Investigation of Corrosion Behavior of Ti/TiN Multilayers on Al7075 Deposited by High-Vacuum Magnetron Sputtering in 3.5% NaCl Solution

Abstract

Although Al 7075 has many favorable mechanical properties such as the large strength-to-weight ratio, the relatively poor corrosion resistance has restricted industrial applications. In this work, Ti/TiN as hard multilayered and nanostructured coatings are deposited on the relatively soft Al 7075 structure by high-vacuum radio-frequency magnetron sputtering and the phase, structure, and morphology are investigated in details. The corrosion behavior is evaluated by electrochemical impedance spectroscopy in 3.5% NaCl at a pH of 7.5 for 1, 6, 12, 24, 36, 48, 60, and 72 h. At time points of 1, 6, 12, and 24 h, primary oxide layers and double layers are formed, but the corrosive medium penetrates the primary titanium nitride columnar structure. At longer time points of 24, 36, 48, 60, and 72 h, formation of stronger oxide and double layers leads to better corrosion resistance which is 14.8 times better than that observed from the uncoated substrate after immersion for 36 h. According to Rct, the corrosion resistances of the short and long immersion groups are 808.5-1984 and 808.5-1248 kΩ cm2, respectively, thereby confirming the effectiveness of the Ti/TiN coating against corrosion in comparison with the corrosion resistance of 84.3 kΩ cm2 observed from the uncoated Al 7075. The smallest corrosion resistance of 808.5 kΩ cm2 observed at the time point of 24 h is 9.6 times that of the uncoated substrate.

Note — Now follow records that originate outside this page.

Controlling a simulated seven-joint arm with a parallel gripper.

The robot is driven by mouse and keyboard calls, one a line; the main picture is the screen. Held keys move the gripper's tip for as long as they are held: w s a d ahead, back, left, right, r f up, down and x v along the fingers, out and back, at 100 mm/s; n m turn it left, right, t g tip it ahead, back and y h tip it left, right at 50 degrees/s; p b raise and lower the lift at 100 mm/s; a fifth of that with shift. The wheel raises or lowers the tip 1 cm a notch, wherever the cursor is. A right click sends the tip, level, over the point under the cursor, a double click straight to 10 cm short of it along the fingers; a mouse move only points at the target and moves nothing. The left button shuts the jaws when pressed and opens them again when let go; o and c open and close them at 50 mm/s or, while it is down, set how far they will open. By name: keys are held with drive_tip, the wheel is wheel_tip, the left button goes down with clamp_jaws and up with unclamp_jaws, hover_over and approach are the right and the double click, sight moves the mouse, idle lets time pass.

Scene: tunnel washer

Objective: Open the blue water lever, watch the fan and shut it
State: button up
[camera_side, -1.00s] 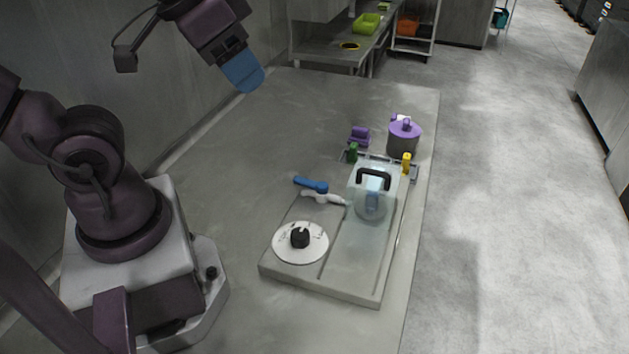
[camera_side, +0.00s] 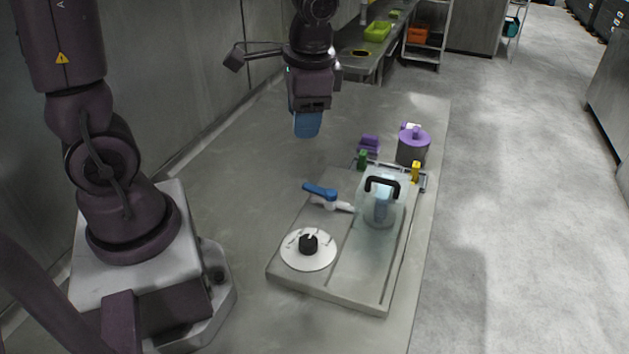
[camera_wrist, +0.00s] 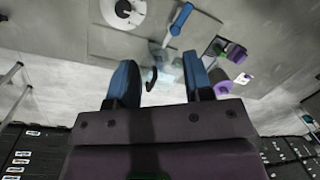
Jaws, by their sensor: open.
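The blue water lever (camera_side: 321,192) sits on a white pipe fitting (camera_side: 340,205) on the grey board, its handle pointing to the upper left in the side view. It also shows in the wrist view (camera_wrist: 181,18), ahead of the fingers. A clear housing (camera_side: 382,205) with a black handle stands beside it; a bluish part shows inside, but I cannot make out the fan. My gripper (camera_side: 307,124) has blue fingers and hangs above the table, behind and well above the lever, touching nothing. In the wrist view its two fingers (camera_wrist: 160,80) are apart and empty.
A white dial (camera_side: 308,250) with a black knob lies on the board's near left. Green (camera_side: 362,160) and yellow (camera_side: 415,172) pieces stand at its far end. A purple-lidded pot (camera_side: 413,147) and a purple object (camera_side: 369,146) stand behind. The table's left side is clear.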

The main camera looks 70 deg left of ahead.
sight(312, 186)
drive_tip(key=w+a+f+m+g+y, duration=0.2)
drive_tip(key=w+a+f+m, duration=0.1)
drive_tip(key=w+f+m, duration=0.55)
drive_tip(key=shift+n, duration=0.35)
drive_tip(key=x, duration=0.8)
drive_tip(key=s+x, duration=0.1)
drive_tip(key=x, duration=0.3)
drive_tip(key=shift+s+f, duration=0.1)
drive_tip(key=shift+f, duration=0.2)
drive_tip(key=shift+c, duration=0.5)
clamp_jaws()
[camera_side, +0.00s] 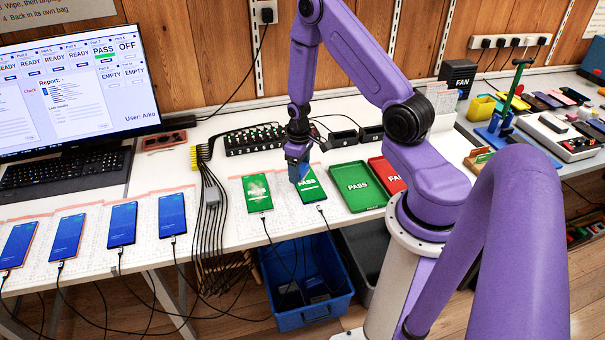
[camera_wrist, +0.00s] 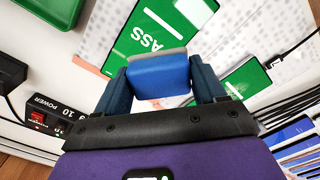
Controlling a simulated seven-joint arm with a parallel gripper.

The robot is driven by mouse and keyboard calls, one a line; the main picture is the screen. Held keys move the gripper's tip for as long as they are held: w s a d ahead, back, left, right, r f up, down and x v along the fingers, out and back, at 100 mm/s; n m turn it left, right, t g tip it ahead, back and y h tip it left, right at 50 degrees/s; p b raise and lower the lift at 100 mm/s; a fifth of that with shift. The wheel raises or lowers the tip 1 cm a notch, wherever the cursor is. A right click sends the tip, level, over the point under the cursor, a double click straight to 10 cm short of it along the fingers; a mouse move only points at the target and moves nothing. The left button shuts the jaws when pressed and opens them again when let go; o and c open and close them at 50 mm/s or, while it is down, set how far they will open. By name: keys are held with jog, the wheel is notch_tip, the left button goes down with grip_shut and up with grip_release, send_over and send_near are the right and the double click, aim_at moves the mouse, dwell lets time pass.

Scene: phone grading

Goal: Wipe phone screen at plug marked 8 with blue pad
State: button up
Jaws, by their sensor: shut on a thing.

A 1.4-µm-thick Ti/TiN hard nanostructured coating comprising six layers is deposited on the relatively soft Al 7075 substrate by high-vacuum radio-frequency magnetron sputtering at 100 °C. The first layer of the intermediate Ti layer cannot improve the corrosion resistance of the TiN super hard coating with a columnar structure. The second and third intermediate Ti layers play an important role in improving the corrosion resistance of Al 7075 by obstructing defects and coating damage from aggressive Cl− ions and penetration of water. The mechanism involves self-healing of defects by oxide formation and Warburg resistance by diffusion control.